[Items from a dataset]
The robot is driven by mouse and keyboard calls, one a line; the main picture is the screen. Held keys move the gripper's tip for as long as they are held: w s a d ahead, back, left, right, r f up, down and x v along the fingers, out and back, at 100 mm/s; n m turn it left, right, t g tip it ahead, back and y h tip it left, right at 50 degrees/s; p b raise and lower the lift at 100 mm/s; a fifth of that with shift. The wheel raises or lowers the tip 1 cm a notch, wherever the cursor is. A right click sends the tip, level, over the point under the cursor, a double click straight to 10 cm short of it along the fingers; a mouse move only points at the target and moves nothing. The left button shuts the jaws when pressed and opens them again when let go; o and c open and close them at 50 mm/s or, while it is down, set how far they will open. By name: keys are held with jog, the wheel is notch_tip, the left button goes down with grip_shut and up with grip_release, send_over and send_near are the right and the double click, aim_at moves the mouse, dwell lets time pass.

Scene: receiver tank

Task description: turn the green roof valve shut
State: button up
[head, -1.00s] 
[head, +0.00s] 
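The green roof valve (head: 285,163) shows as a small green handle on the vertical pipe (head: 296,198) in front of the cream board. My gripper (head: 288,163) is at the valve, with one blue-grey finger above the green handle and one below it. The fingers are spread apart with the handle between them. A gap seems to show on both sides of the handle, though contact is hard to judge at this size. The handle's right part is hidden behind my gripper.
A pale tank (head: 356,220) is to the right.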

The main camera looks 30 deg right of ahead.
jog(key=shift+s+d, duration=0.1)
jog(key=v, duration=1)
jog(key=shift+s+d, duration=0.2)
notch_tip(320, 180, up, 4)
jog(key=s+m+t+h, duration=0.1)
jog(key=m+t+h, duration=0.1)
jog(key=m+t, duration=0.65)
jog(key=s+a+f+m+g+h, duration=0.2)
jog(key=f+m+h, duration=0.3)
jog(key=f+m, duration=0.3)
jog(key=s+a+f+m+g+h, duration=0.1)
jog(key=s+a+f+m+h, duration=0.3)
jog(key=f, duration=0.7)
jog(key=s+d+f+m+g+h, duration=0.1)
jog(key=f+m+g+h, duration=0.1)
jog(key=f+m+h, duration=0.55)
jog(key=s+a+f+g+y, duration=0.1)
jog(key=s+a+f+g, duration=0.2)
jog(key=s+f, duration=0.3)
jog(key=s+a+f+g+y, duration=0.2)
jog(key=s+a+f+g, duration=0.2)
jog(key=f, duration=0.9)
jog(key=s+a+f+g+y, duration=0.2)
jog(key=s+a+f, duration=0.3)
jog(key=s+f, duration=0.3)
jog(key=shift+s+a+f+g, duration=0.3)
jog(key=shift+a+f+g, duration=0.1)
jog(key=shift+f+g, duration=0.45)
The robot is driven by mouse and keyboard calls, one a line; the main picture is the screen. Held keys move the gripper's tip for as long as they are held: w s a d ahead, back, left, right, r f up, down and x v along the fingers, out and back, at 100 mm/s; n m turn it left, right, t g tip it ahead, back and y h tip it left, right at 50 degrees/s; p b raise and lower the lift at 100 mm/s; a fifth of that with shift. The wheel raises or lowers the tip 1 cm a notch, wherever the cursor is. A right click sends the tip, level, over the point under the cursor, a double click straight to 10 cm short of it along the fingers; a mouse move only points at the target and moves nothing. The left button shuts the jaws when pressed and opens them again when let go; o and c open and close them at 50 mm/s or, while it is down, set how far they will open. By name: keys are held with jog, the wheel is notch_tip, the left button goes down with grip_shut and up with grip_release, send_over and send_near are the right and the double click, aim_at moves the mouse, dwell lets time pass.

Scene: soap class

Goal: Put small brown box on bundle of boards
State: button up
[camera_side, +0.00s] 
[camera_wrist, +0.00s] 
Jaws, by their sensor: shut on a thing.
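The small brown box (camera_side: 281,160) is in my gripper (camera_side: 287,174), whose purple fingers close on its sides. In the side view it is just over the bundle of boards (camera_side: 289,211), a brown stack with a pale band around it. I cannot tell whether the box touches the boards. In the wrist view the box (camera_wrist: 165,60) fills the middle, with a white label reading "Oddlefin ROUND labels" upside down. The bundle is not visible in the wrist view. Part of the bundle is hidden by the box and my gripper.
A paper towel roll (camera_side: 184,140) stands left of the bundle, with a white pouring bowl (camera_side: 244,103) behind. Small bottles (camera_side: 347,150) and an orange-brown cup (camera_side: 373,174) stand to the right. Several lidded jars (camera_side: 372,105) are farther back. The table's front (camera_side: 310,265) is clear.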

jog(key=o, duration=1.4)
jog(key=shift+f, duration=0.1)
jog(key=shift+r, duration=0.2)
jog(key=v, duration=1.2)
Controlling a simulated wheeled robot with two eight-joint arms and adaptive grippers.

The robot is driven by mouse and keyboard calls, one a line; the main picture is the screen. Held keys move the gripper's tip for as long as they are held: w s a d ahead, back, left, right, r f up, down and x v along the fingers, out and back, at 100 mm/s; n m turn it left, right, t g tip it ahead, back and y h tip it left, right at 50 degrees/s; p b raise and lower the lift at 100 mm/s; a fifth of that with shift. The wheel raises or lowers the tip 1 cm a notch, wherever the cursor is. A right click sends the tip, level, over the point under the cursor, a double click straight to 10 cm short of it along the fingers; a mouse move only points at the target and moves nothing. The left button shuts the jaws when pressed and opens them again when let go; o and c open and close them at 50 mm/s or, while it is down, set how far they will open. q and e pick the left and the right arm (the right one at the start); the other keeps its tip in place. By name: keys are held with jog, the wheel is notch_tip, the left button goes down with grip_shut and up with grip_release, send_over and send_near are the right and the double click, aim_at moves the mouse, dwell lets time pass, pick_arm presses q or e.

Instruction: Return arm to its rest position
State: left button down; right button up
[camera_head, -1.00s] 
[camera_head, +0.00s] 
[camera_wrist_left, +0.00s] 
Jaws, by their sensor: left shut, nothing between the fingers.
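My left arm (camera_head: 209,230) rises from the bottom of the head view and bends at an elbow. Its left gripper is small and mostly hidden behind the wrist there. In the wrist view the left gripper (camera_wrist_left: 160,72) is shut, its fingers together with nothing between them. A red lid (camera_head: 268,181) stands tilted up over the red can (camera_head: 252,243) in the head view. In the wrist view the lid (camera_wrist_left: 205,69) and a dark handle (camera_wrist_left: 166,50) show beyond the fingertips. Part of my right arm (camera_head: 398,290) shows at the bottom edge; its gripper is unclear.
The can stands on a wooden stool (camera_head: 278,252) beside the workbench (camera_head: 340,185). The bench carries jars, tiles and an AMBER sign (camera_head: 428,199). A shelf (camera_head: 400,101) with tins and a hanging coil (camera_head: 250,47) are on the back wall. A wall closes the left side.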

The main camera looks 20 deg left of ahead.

* PROMPT *
Output all of the data again. Match it exactly.

* REPLY *
The robot is driven by mouse and keyboard calls, one a line; the main picture is the screen. Held keys move the gripper's tip for as long as they are held: w s a d ahead, back, left, right, r f up, down and x v along the fingers, out and back, at 100 mm/s; n m turn it left, right, t g tip it ahead, back and y h tip it left, right at 50 degrees/s; p b raise and lower the lift at 100 mm/s; a fifth of that with shift. The wheel raises or lowers the tip 1 cm a notch, wherever the cursor is. A right click sends the tip, level, over the point under the cursor, a double click straight to 10 cm short of it along the fingers; a mouse move only points at the target and moves nothing. The left button shuts the jaws when pressed and opens them again when let go; o and c open and close them at 50 mm/s or, while it is down, set how far they will open. By name: keys are held with jog, the wheel is notch_tip, the left button goes down with grip_shut and up with grip_release, send_over and send_near are the right and the double click, aim_at moves the mouse, dwell lets time pass.

Scene: receiver tank

Task description: turn the green roof valve shut
State: button up
[head, -1.00s] 
[head, +0.00s] 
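The green roof valve (head: 285,163) shows as a small green handle on the vertical pipe (head: 296,198) in front of the cream board. My gripper (head: 288,163) is at the valve, with one blue-grey finger above the green handle and one below it. The fingers are spread apart with the handle between them. A gap seems to show on both sides of the handle, though contact is hard to judge at this size. The handle's right part is hidden behind my gripper.
A pale tank (head: 356,220) is to the right.

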The main camera looks 30 deg right of ahead.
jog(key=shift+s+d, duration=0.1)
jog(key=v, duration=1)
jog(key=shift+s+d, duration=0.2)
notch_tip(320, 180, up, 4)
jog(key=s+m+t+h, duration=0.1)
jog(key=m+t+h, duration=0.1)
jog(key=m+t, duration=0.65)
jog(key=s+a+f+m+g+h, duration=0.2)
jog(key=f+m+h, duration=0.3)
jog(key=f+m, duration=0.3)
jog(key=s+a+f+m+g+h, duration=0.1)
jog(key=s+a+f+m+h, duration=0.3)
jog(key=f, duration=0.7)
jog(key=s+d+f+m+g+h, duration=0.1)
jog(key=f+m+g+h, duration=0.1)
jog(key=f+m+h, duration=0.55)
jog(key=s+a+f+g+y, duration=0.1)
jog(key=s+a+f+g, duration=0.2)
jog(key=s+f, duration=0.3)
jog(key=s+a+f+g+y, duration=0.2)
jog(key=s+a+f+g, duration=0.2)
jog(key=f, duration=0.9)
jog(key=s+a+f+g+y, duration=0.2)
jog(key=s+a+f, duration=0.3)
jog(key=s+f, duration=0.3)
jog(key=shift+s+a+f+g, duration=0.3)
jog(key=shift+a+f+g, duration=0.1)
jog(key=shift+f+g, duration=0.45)
The robot is driven by mouse and keyboard calls, one a line; the main picture is the screen. Held keys move the gripper's tip for as long as they are held: w s a d ahead, back, left, right, r f up, down and x v along the fingers, out and back, at 100 mm/s; n m turn it left, right, t g tip it ahead, back and y h tip it left, right at 50 degrees/s; p b raise and lower the lift at 100 mm/s; a fifth of that with shift. The wheel raises or lowers the tip 1 cm a notch, wherever the cursor is. A right click sends the tip, level, over the point under the cursor, a double click straight to 10 cm short of it along the fingers; a mouse move only points at the target and moves nothing. The left button shuts the jaws when pressed and opens them again when let go; o and c open and close them at 50 mm/s or, while it is down, set how far they will open. By name: keys are held with jog, the wheel is notch_tip, the left button goes down with grip_shut and up with grip_release, send_over and send_near are the right and the double click, aim_at moves the mouse, dwell lets time pass.

Scene: soap class

Goal: Put small brown box on bundle of boards
State: button up
[camera_side, +0.00s] 
[camera_wrist, +0.00s] 
Jaws, by their sensor: shut on a thing.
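The small brown box (camera_side: 281,160) is in my gripper (camera_side: 287,174), whose purple fingers close on its sides. In the side view it is just over the bundle of boards (camera_side: 289,211), a brown stack with a pale band around it. I cannot tell whether the box touches the boards. In the wrist view the box (camera_wrist: 165,60) fills the middle, with a white label reading "Oddlefin ROUND labels" upside down. The bundle is not visible in the wrist view. Part of the bundle is hidden by the box and my gripper.
A paper towel roll (camera_side: 184,140) stands left of the bundle, with a white pouring bowl (camera_side: 244,103) behind. Small bottles (camera_side: 347,150) and an orange-brown cup (camera_side: 373,174) stand to the right. Several lidded jars (camera_side: 372,105) are farther back. The table's front (camera_side: 310,265) is clear.

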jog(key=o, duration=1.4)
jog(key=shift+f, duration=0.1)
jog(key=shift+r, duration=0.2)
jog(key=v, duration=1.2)
Controlling a simulated wheeled robot with two eight-joint arms and adaptive grippers.

The robot is driven by mouse and keyboard calls, one a line; the main picture is the screen. Held keys move the gripper's tip for as long as they are held: w s a d ahead, back, left, right, r f up, down and x v along the fingers, out and back, at 100 mm/s; n m turn it left, right, t g tip it ahead, back and y h tip it left, right at 50 degrees/s; p b raise and lower the lift at 100 mm/s; a fifth of that with shift. The wheel raises or lowers the tip 1 cm a notch, wherever the cursor is. A right click sends the tip, level, over the point under the cursor, a double click straight to 10 cm short of it along the fingers; a mouse move only points at the target and moves nothing. The left button shuts the jaws when pressed and opens them again when let go; o and c open and close them at 50 mm/s or, while it is down, set how far they will open. q and e pick the left and the right arm (the right one at the start); the other keeps its tip in place. By name: keys are held with jog, the wheel is notch_tip, the left button goes down with grip_shut and up with grip_release, send_over and send_near are the right and the double click, aim_at moves the mouse, dwell lets time pass, pick_arm presses q or e.

Instruction: Return arm to its rest position
State: left button down; right button up
[camera_head, -1.00s] 
[camera_head, +0.00s] 
[camera_wrist_left, +0.00s] 
Jaws, by their sensor: left shut, nothing between the fingers.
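My left arm (camera_head: 209,230) rises from the bottom of the head view and bends at an elbow. Its left gripper is small and mostly hidden behind the wrist there. In the wrist view the left gripper (camera_wrist_left: 160,72) is shut, its fingers together with nothing between them. A red lid (camera_head: 268,181) stands tilted up over the red can (camera_head: 252,243) in the head view. In the wrist view the lid (camera_wrist_left: 205,69) and a dark handle (camera_wrist_left: 166,50) show beyond the fingertips. Part of my right arm (camera_head: 398,290) shows at the bottom edge; its gripper is unclear.
The can stands on a wooden stool (camera_head: 278,252) beside the workbench (camera_head: 340,185). The bench carries jars, tiles and an AMBER sign (camera_head: 428,199). A shelf (camera_head: 400,101) with tins and a hanging coil (camera_head: 250,47) are on the back wall. A wall closes the left side.

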The main camera looks 20 deg left of ahead.

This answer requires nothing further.